>> START

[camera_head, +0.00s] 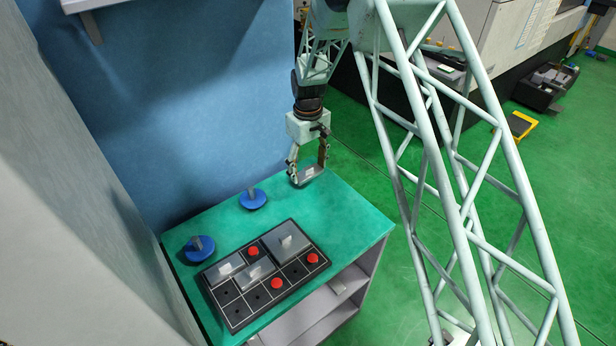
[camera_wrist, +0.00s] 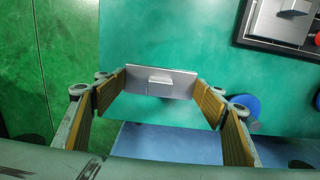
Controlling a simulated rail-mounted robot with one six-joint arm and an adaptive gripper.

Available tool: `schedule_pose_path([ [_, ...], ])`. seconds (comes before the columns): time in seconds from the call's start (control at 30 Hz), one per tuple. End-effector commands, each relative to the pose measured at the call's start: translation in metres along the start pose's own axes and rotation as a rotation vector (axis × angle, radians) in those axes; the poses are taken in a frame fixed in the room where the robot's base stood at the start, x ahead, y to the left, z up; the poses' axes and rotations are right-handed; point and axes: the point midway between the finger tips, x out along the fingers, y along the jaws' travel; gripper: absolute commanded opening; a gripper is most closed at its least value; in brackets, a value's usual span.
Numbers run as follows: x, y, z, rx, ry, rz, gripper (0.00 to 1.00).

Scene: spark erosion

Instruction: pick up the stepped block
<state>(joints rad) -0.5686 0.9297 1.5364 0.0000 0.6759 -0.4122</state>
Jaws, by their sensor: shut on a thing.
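The stepped block (camera_wrist: 140,84) is a grey metal piece with a wide flat plate and a smaller raised step in its middle. In the wrist view it sits between the two yellow-padded fingers of my gripper (camera_wrist: 160,96), which is shut on its two ends. In the head view my gripper (camera_head: 307,171) points down at the back corner of the green table (camera_head: 352,222), with the block (camera_head: 309,172) small and partly hidden between its fingertips. I cannot tell whether the block touches the tabletop.
A black compartment tray (camera_head: 239,314) at the table's front holds several grey metal pieces and red round pieces. Two blue discs with grey upright pieces, one at the back (camera_head: 253,201) and one at the left (camera_head: 196,252), stand beside it. A blue wall (camera_head: 180,110) rises behind.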

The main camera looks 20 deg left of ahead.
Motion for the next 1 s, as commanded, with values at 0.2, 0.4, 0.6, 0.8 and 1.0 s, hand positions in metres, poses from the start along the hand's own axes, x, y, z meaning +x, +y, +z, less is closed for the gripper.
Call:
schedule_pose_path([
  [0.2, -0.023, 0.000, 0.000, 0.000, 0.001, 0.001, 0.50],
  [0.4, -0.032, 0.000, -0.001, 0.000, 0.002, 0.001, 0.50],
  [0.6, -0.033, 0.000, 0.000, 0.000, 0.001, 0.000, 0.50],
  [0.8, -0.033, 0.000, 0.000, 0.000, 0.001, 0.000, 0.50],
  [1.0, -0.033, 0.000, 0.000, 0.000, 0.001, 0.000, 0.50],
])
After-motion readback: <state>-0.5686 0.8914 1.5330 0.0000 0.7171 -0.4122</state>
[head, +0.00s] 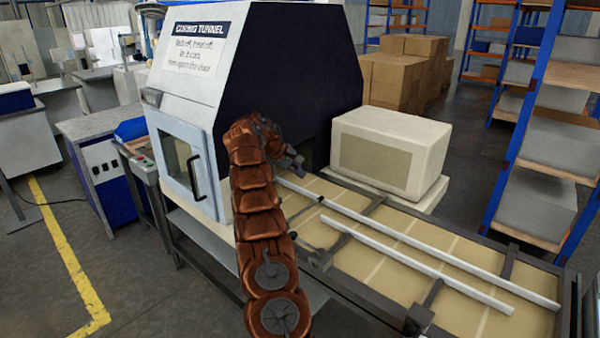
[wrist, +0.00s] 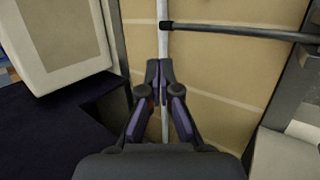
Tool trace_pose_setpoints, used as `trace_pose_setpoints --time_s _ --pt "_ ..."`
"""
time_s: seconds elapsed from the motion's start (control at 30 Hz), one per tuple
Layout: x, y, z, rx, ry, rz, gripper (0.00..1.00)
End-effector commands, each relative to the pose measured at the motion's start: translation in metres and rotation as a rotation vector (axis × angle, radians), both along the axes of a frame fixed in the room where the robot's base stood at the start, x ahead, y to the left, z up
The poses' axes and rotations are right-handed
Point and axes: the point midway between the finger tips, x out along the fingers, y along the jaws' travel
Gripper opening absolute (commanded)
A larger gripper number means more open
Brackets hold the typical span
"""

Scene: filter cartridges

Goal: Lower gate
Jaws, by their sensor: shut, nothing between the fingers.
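The white and black tunnel machine (head: 262,60) stands at the left end of the tan conveyor (head: 400,262). A clear door with a dark handle (head: 196,178) is closed on its front side. The tunnel mouth above the belt is dark and mostly hidden behind my arm, and I cannot make out a gate there. My gripper (head: 297,165) is beside the mouth, over the near end of the belt. In the wrist view my gripper (wrist: 160,66) is shut and empty, above a pale guide rail (wrist: 164,40). I cannot tell whether it touches the rail.
Two pale rails (head: 415,240) run along the belt, held by dark brackets. A dark crossbar (wrist: 240,33) shows ahead and right in the wrist view. A cream box (head: 390,150) stands beyond the belt. Shelves (head: 545,140) stand at right. Open floor lies at left.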

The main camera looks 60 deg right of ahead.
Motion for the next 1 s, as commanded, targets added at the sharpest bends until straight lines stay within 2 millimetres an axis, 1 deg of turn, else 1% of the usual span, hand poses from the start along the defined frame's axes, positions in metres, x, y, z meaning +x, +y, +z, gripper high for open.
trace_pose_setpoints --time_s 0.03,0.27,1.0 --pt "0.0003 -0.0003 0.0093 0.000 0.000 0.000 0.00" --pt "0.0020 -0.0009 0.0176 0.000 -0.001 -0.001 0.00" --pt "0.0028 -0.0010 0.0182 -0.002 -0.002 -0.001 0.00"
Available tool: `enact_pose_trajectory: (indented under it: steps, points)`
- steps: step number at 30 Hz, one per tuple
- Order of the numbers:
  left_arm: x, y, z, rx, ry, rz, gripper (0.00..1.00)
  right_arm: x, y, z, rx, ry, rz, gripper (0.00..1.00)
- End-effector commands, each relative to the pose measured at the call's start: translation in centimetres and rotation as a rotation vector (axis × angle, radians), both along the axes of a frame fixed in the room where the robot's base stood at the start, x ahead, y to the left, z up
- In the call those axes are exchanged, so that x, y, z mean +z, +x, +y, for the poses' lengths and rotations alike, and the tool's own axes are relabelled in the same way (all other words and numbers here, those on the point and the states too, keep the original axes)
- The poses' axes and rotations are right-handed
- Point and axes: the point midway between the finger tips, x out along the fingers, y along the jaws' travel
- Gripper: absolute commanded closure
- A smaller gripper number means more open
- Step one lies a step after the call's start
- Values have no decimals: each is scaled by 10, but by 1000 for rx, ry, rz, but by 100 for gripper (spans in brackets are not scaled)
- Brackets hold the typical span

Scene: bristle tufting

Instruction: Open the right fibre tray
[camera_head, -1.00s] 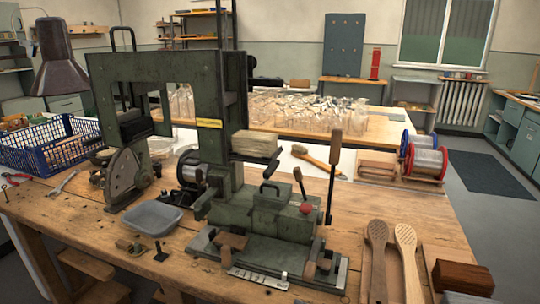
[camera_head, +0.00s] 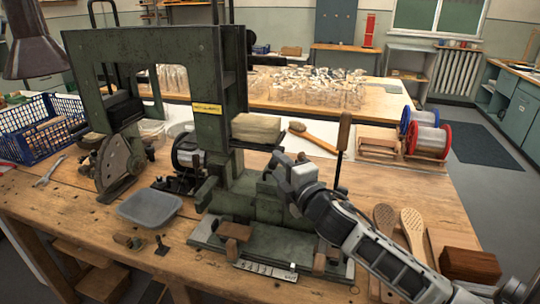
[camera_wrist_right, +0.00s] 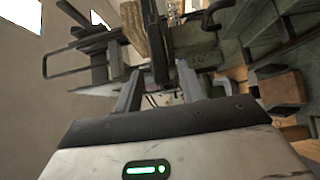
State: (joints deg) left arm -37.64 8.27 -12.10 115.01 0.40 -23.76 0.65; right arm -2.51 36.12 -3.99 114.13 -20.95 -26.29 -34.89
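The green tufting machine (camera_head: 150,45) stands on the wooden bench. A beige fibre block (camera_head: 256,128) sits at its right side, above the green lower body. I cannot tell for certain which part is the right fibre tray; the support under this block is mostly hidden. My right gripper (camera_head: 279,157) is just below and right of the block, partly hidden by its own wrist. In the right wrist view its two fingers (camera_wrist_right: 158,85) stand apart, with a dark machine part (camera_wrist_right: 155,45) showing in or beyond the gap. Contact cannot be told. My left gripper is out of view.
A grey dish (camera_head: 150,206) and a blue basket (camera_head: 38,130) are to the left. Brush handles (camera_head: 412,228), a brown block (camera_head: 470,265) and wire spools (camera_head: 428,139) are to the right.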

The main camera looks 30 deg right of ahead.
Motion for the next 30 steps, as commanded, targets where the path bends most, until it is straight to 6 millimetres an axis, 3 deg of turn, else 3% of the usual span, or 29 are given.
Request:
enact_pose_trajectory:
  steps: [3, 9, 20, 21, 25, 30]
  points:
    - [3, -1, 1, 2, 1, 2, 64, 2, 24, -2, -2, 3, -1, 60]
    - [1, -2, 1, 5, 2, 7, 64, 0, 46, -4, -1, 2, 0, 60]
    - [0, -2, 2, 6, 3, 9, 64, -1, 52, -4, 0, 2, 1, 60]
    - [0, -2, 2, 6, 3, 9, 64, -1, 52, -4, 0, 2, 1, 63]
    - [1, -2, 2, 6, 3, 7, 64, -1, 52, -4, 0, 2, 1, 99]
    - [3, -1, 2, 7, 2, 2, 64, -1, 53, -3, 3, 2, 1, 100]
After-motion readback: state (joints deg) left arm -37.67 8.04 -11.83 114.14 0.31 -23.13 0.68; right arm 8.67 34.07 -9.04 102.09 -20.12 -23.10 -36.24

>> END

AIM — Extract and reproduce exactly the lines opening with the line containing "value's usual span." and closing with the line containing "<state>(joints rad) -0.5686", inclusive.

ANSWER TO THIS PROBLEM —
Available tool: `schedule_pose_path([ [_, ...], ])`. seconds (comes before the columns): time in seconds from the call's start (control at 30 Hz), one per tuple. End-effector commands, each relative to the pose measured at the call's start: translation in metres along the start pose's own axes and rotation as a rotation vector (axis × angle, radians) in those axes; the poses are taken in a frame fixed in the room where the robot's base stood at the start, x ahead, y to the left, z up; the poses' axes and rotations are right-handed; point and axes: the point midway between the finger tips, x out along the fingers, y along the jaws' travel; gripper: absolute commanded opening; a gripper is most closed at its least value; in brackets, a value's usual span.
Numbers run as follows: x, y, z, rx, ry, rz, gripper (0.00 to 1.00).

Scene: spark erosion

Instruction: pick up the stepped block
<state>(joints rad) -0.5686 0.9297 1.5364 0.0000 0.6759 -0.4122</state>

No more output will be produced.